25/06/2019

In a well-publicised decision last month, the High Court sent the latest round of Rinehart/Hancock family litigation to confidential arbitration. In doing so, the Court provided a refresher on the principles of contractual interpretation which apply to all contracts, including those in the technology sector.

Our friends in the Disputes + Investigations team have provided a detailed summary of the case here. For present purposes, the background to the case is this:

  • between 2003 and 2010, Gina Rinehart and two of her children entered into multiple deeds of settlement relating to various disputes between them;
  • the deeds contained the terms of their settlement and included an arbitration clause which forced future disputes to be referred to confidential arbitration;
  • Rinehart’s children alleged that they were coerced into entering the Deed, and therefore shouldn’t be bound by the terms of the settlement; and
  • Gina Rinehart denied the allegation of coercion and sought to rely on the dispute resolution provisions of the deeds to require that question of enforceability be resolved by confidential arbitration.

While the arbitration clauses stated that disputes under [the deeds] were to be referred to confidential arbitration, Rinehart’s children argued that this should be given a narrow interpretation and that their current dispute, which goes to the enforceability of the deed, should not be considered as having arisen “under” the deed.
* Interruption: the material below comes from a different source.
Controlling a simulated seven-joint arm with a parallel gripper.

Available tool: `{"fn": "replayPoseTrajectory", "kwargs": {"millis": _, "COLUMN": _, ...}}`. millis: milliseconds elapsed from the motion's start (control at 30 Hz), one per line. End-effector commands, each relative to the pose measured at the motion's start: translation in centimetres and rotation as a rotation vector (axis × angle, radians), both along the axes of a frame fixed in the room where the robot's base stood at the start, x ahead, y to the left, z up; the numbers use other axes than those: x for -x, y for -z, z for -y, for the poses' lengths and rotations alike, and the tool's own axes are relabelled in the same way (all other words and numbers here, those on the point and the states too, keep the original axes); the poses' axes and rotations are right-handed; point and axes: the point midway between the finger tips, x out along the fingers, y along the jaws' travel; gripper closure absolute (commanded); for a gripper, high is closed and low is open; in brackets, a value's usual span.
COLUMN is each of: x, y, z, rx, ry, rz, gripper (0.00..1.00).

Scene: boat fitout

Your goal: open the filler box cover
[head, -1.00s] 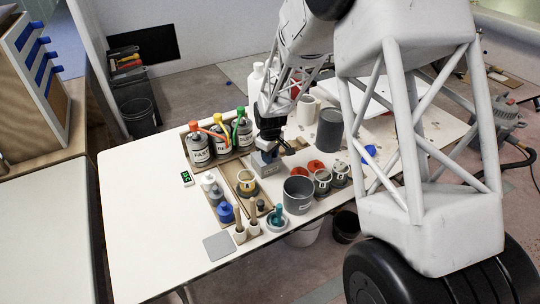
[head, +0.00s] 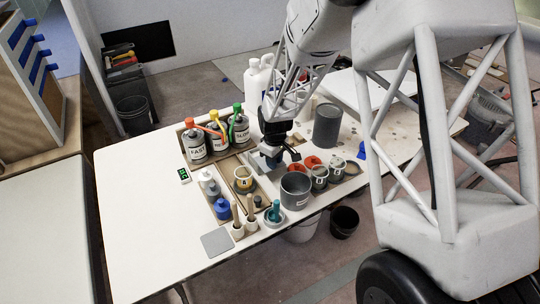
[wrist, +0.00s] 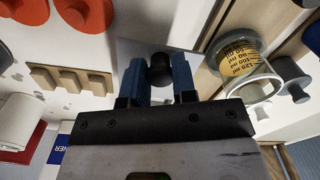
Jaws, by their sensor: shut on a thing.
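My gripper (head: 272,152) is over the middle of the white table, at the small grey filler box (head: 262,168) between the bottle tray and the grey cups. In the wrist view my gripper's two blue fingers (wrist: 160,82) are shut on a round black knob (wrist: 160,68). The knob is in front of a pale grey flat surface (wrist: 128,50), which looks like the box cover. My gripper hides much of the box in the head view, so I cannot tell how far the cover is raised.
A tray with red, yellow and green-capped bottles (head: 215,143) stands behind left. A measuring cup (wrist: 236,58) is close on the right in the wrist view. A grey cup (head: 296,190) and red lids (head: 312,162) are near. A dark grey can (head: 327,125) stands behind right. The table's left is clear.

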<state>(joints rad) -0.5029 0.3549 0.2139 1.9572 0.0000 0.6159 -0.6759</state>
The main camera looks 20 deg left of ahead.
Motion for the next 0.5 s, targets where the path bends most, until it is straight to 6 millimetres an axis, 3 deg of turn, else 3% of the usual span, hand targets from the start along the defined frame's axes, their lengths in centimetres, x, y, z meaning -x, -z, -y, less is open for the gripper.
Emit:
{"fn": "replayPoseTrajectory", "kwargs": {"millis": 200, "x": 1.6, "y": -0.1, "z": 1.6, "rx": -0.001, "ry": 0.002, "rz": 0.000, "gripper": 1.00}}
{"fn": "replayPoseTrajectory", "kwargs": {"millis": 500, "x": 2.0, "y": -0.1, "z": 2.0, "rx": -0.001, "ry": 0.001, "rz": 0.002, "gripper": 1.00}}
The High Court considered the phrase and while acknowledging that a broader phrase (such as in connection with or relating to) could have been used, still found that the dispute should be referred to confidential arbitration. In coming to this decision, the Court set out the following principles:

  • The starting position in construing any commercial contract is to identify the parties’ intention by considering the language used. The Court should give effect to what a reasonable person would consider the language to mean.
  • The language used may not be enough to identify the parties’ intention with certainty. The High Court held that, in instance such as this, “under this deed” was ambiguous and so further elements needed to be considered.
  • Where the terms used are ambiguous, the context becomes crucial in identifying the parties’ intention. Here, the Court considered that it was clearly the intention of the parties to finally resolve their various disputes and to keep the details away from public scrutiny.

Accordingly, the proper construction was that all disputes, including questions of coercion and enforceability of the deed, were intended to be resolved by confidential arbitration.

Although expressed in the context of a deed of settlement, the principles set out by the High Court are equally applicable to any commercial contracts. In any dispute as to the proper construction, Courts will give effect to the plain meaning of the contract. In the case of ambiguity, Courts will look to the broader context of the agreement to identify what the parties intended. In a narrow sense, this case highlights the importance of avoiding ambiguous phrases when drafting. Particular care should be taken when using phrases such as ‘under this deed' and ‘hereunder’, as such phrases may unintentionally narrow the scope of many different clauses, not merely dispute resolution clauses.